A Roland-Garros, s’écrivent souvent de belles histoires. Des victoires avec panache. Des exploits d’anonymes. Des résurrections quasi miraculeuses. Et puis, parfois, la « magie de Roland » n’opère plus. Ce devait pourtant être une fête d’adieux. Un au revoir joyeux. Lundi 29 mai, Paul-Henri Mathieu (PHM), 35 ans, disputait son dernier match en simple à Roland-Garros. Sa quinzième participation, arrachée au bout de l’enfer des qualifications. Puisque la Fédération française de tennis ne l’avait pas invité dans le grand tableau, Mathieu, 120mondial, s’y est hissé tout seul, passant un tour, puis deux, puis trois, porté tout au long de la semaine par le public. Au bout de lui-même certes, mais il avait réussi son pari.
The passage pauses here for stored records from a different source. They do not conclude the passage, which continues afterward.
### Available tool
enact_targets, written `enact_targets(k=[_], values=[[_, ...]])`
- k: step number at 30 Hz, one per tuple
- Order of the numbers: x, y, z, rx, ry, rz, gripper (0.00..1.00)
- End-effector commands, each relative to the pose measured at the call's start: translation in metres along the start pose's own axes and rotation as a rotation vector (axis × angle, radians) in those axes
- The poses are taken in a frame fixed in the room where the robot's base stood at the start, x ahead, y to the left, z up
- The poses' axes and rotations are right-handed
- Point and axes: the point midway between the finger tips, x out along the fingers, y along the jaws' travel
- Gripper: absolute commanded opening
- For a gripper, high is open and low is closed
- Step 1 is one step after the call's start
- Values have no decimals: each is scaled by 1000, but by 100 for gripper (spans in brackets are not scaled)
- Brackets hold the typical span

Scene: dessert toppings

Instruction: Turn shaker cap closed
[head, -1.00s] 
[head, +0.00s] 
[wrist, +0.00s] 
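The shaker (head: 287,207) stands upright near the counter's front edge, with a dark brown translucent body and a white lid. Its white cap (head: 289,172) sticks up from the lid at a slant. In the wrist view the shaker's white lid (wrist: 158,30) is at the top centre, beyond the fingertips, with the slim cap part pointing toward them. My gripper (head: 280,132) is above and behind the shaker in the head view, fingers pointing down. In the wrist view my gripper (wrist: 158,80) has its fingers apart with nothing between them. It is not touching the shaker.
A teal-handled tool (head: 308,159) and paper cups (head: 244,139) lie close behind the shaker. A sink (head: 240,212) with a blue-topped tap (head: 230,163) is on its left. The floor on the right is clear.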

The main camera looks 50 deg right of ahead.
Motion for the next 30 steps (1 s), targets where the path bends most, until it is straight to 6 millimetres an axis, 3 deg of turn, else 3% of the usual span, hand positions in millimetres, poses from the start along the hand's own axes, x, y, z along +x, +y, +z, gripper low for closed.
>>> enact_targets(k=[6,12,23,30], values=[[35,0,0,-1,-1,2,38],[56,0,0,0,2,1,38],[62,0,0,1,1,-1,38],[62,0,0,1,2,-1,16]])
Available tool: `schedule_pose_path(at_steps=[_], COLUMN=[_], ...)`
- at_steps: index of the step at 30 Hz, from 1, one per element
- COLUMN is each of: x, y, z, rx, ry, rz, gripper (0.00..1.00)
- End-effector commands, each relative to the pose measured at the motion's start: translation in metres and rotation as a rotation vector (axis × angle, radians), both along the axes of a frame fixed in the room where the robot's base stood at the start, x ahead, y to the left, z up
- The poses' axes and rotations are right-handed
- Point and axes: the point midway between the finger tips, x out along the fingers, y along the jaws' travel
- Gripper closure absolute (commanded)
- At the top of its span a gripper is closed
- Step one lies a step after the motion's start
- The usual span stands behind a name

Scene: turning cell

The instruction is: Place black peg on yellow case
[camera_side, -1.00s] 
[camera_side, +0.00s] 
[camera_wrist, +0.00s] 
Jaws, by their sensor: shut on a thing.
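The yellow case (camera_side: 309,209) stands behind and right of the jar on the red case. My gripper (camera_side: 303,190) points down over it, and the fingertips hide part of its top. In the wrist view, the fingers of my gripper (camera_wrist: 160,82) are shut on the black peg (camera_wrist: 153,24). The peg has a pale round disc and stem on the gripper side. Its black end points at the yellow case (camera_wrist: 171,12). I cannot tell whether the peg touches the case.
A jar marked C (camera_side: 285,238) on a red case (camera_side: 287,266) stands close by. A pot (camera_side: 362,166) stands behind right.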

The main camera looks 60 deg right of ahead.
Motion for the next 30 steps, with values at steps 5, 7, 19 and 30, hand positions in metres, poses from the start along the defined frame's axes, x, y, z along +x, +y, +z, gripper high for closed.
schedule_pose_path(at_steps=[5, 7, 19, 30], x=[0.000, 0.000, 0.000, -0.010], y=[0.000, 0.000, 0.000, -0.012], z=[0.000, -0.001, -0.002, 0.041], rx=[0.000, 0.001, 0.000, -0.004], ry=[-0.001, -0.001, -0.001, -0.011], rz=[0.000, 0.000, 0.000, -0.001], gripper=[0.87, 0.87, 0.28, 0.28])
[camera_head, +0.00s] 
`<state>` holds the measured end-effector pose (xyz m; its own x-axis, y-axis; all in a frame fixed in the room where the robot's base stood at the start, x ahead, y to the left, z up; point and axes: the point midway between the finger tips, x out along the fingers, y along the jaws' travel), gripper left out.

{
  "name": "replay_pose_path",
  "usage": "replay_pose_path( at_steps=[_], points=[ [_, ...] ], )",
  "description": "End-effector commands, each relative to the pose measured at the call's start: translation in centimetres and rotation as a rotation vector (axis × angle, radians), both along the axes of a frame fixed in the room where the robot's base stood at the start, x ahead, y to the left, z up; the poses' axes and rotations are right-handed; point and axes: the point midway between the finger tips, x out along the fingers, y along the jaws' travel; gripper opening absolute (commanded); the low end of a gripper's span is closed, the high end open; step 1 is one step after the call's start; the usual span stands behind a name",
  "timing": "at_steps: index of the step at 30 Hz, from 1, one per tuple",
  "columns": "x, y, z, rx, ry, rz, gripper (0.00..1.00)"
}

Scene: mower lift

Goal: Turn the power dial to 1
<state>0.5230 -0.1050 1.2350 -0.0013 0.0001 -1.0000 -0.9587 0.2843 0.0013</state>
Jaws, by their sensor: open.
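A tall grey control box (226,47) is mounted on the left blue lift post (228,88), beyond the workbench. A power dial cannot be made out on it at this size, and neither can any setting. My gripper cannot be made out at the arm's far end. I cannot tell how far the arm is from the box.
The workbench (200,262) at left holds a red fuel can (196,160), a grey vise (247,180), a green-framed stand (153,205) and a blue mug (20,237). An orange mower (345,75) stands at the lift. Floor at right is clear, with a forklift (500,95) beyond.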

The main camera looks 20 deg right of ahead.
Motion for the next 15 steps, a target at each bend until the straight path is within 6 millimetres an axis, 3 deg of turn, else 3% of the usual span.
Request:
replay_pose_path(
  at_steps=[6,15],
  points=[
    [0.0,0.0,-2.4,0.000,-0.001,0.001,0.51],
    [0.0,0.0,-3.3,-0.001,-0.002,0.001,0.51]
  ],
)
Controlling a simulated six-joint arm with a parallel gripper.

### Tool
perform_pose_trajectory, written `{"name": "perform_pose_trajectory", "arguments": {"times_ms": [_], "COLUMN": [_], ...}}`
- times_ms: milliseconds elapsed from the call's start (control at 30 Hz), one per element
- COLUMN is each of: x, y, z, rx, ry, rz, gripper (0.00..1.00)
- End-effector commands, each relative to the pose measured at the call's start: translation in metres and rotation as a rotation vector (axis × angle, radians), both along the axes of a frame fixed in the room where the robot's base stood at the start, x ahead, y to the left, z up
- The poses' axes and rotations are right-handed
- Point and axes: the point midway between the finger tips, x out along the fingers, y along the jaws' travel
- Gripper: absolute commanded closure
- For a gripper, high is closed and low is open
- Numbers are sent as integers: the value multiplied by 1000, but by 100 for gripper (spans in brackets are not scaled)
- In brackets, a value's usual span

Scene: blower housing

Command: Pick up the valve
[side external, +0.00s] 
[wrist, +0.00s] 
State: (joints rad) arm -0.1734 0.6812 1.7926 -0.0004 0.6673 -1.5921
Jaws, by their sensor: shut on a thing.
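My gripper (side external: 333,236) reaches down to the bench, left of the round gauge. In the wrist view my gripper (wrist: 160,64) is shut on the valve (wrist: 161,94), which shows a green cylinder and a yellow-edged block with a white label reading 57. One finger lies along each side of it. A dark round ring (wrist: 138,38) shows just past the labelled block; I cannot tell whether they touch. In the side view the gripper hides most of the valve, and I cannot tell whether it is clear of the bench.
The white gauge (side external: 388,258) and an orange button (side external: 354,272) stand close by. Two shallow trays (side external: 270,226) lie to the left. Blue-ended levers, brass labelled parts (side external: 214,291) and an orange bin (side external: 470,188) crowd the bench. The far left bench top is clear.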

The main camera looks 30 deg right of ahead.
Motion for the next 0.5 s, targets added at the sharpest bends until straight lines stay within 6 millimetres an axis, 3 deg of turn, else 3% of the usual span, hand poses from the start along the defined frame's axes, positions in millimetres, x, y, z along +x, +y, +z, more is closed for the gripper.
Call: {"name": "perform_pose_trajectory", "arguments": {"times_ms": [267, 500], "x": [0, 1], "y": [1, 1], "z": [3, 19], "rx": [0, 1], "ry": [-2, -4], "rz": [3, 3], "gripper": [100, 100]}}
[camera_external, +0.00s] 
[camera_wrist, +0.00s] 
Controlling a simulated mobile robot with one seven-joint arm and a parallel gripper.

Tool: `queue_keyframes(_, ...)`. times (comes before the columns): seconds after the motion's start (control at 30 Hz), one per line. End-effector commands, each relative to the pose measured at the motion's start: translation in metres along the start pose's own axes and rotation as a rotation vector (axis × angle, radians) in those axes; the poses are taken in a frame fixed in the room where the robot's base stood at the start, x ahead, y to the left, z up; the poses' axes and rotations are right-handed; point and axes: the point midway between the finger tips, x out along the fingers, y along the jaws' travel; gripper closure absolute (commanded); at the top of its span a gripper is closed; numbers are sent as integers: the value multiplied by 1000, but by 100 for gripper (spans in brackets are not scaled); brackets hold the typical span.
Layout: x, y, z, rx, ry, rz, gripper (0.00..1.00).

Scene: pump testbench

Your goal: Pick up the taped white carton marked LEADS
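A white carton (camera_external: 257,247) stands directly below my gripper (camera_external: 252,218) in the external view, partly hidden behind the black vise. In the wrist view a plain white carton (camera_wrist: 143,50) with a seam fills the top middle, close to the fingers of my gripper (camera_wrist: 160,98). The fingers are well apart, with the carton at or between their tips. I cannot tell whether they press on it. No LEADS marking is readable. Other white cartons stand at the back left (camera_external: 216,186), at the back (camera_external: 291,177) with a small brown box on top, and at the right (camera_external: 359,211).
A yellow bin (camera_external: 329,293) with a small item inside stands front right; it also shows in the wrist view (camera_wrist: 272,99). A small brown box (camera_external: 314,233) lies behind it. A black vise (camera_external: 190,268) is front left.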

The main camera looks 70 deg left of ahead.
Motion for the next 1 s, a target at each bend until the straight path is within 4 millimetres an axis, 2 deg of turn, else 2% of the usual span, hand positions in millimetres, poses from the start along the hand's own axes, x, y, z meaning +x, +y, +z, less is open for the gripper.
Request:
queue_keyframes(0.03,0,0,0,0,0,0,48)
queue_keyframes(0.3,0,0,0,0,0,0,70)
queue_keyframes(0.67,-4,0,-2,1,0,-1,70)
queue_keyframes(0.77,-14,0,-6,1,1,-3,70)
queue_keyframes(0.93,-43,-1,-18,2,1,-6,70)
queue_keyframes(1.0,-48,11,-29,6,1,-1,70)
Le tirage lui avait réservé un gros client, le Belge David Goffin, 12e au classement. Dès lors, il savait que ce premier tour serait sans doute aussi le dernier. Pour l’occasion, les organisateurs n’ont même pas fait semblant de se racheter. Son parcours dans le tournoi, où il a livré quelques-uns des plus beaux matchs de sa carrière (Agassi en 2002, Nadal en 2006), aurait mérité décor à la hauteur. Au lieu de quoi, le Français (ex-n°12 mondial) fut relégué sur le court numéro un. Une arène à l’ambiance feutrée, à l’ombre du Philippe-Chatrier et du Suzanne-Lenglen. Quand PHM y fit son entrée, lundi, à l’heure du déjeuner, les tribunes étaient encore largement clairsemées.

Goffin sans pitié

Quelques échanges suffirent à comprendre que son calvaire n’allait pas s’éterniser. Goffin fut sans pitié. Et « Paulo » vit les jeux défiler. Ce n’était pas David contre Goliath mais David contre un automate. Le Français avait les jambes engourdies et le corps endolori. Conscient que c’était peine perdue, il ne chercha même pas à s’encourager. Dans les tribunes, les spectateurs, revenus de leur pause déjeuner, restèrent excessivement polis. Les « Allez Paulo » furent timides durant la partie. Aucun ancien joueur français n’était présent. On reconnut en revanche le DJ Bob Sinclar, aux côtés des proches de Mathieu. Et le chanteur Mathias Malzieu, du groupe Dionysos, autrefois classé 15/5.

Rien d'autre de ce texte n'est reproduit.